The Midtown Class A average asking rent, defying a rather weak leasing market, jumped 2.4 percent in the third quarter to close at $76.75 per square foot and is now at its highest since attaining $80.70 per square foot in January 2009.
It has risen in each of the three quarters thus far in 2012 and is up 8.3 percent year-to-date. Furthermore, each of the five Midtown submarkets has seen a rise this year (some quite substantially).
The Midtown Class A figure bottomed out most recently at $63.87 per square foot in September 2010 (well after the official close of the U.S. recession in June 2009). It remains, however, far from its record high of $99.22 per square foot in May 2008.

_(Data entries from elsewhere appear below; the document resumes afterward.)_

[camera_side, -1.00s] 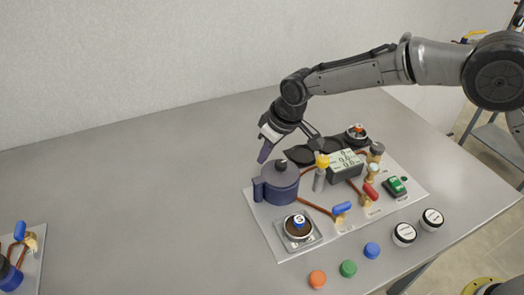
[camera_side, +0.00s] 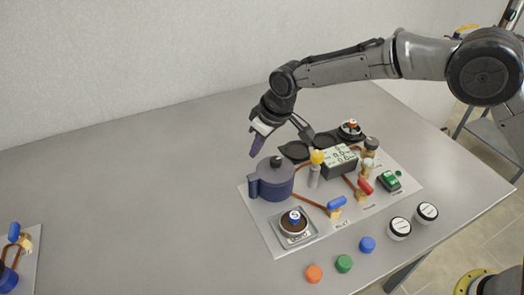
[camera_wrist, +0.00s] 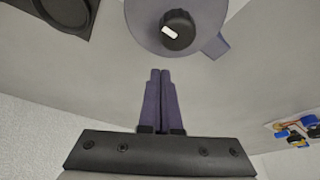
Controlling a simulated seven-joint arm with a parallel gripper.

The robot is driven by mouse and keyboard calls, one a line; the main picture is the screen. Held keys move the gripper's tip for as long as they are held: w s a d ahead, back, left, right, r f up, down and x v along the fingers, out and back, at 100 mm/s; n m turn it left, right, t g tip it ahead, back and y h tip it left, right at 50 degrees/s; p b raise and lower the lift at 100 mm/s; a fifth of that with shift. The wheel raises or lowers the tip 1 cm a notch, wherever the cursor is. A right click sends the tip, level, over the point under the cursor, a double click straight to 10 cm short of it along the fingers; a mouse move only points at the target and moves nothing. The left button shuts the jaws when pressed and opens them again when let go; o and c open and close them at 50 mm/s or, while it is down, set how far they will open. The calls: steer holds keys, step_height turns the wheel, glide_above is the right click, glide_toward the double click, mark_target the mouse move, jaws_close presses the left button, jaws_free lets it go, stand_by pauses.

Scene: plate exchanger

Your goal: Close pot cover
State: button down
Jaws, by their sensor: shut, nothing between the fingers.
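The dark blue pot (camera_side: 272,182) stands on the left of the light base plate, its handle toward the left. Its cover, with a black knob (camera_side: 276,161), sits on top of the pot. In the wrist view the cover (camera_wrist: 150,35) and its black knob (camera_wrist: 177,29) show at the top, seen from above. My gripper (camera_side: 255,153) is shut and empty. It hangs above and behind the pot, a little left of the knob, apart from it. In the wrist view my gripper's fingertips (camera_wrist: 160,72) point at the cover's edge. The pot's inside is hidden.
Coloured caps (camera_side: 344,263) lie in front.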

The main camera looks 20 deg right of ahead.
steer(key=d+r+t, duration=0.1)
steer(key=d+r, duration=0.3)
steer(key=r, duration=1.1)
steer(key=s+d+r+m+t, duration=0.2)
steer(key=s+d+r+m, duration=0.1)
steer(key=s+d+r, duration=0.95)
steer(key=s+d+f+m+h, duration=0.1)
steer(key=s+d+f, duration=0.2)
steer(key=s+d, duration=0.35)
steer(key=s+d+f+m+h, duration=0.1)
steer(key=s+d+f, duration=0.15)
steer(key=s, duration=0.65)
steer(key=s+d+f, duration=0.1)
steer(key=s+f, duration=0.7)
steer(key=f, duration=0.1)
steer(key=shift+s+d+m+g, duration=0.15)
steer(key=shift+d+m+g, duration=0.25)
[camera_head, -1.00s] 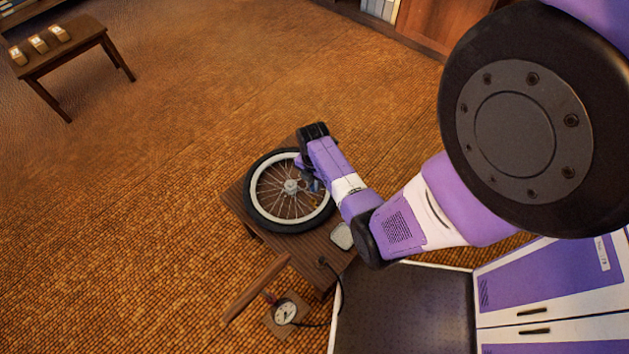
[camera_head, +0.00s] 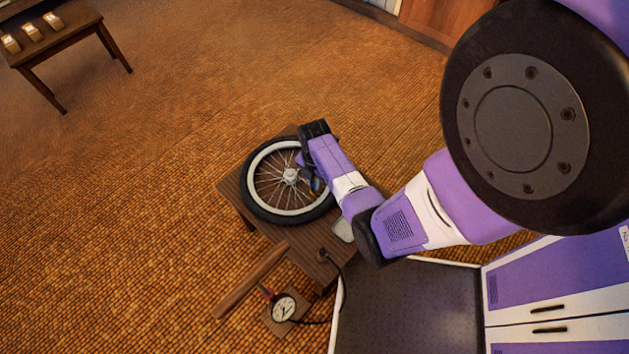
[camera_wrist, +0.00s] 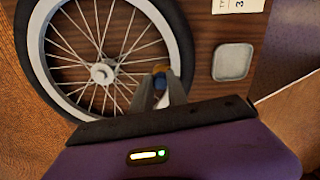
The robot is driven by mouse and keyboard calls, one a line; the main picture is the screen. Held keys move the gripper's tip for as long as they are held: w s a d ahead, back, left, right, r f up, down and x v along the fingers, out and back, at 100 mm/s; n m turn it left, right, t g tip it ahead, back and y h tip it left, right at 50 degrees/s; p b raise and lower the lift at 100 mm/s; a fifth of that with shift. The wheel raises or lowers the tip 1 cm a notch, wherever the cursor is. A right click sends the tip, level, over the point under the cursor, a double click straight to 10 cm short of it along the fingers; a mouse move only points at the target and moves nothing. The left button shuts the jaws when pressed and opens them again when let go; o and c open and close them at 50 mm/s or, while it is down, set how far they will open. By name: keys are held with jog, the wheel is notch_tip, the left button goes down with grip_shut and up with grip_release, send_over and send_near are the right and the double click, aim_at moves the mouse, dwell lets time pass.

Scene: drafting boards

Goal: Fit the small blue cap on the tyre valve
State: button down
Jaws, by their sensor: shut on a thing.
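The spoked wheel (camera_head: 250,205) with its black tyre and pale rim lies flat on a small wooden table (camera_head: 228,186); it also shows in the wrist view (camera_wrist: 182,50). My gripper (camera_wrist: 159,88) is over the rim's inner side and is shut on the small blue cap (camera_wrist: 159,82). A yellowish-brass piece (camera_wrist: 160,69), seemingly the tyre valve, shows just beyond the cap. I cannot tell whether cap and valve touch. In the head view my gripper (camera_head: 312,184) is over the wheel's right side, and the cap is too small to make out.
A shallow metal dish (camera_wrist: 234,61) lies beside the wheel, with a white label (camera_wrist: 240,5) past it. A pump with a wooden handle (camera_head: 250,281) and a round gauge (camera_head: 284,307) stands in front of the table.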

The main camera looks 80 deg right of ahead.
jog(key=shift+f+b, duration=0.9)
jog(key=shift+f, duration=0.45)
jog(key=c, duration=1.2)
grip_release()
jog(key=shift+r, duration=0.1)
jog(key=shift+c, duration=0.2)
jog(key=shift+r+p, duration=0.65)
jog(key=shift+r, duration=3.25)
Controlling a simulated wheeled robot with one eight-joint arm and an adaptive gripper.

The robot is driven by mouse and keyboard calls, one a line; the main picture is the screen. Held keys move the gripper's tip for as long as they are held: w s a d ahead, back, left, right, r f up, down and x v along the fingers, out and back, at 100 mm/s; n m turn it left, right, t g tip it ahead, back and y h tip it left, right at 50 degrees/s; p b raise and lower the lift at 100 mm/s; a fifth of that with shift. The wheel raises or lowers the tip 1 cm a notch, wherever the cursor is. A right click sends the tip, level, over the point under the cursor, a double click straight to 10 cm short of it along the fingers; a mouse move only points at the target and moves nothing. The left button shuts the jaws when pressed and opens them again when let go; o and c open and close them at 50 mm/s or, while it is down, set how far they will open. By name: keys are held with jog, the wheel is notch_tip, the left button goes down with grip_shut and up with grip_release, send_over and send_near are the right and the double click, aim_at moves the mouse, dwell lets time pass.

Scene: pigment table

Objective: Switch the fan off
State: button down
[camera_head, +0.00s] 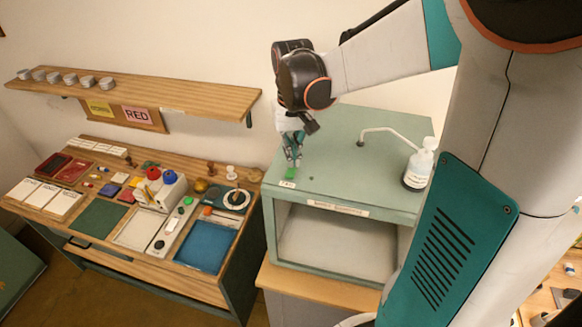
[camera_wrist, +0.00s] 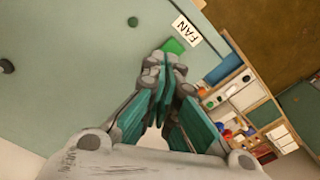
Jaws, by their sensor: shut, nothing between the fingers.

The real point of this charming little column though: with gross leasing sluggish and net absorption for Midtown Class A space in negative territory for the year, how can rents continue to rise? A tenant in the market may think landlords have lost their minds. But alas, that’s not the case (for most). It boils down to what type of space has been added to availability.
Generally, it has been substantial blocks in the Plaza and Rockefeller Center submarkets (especially in properties along Fifth Avenue and the Avenue of the Americas), sometimes in the tops of those trophy towers and priced at figures from $70 and up (way up). Additionally, it is space at lower price points that has been “moving.” This explains the higher asking rent in a still-struggling segment of the Manhattan market. Lesson over, class dismissed!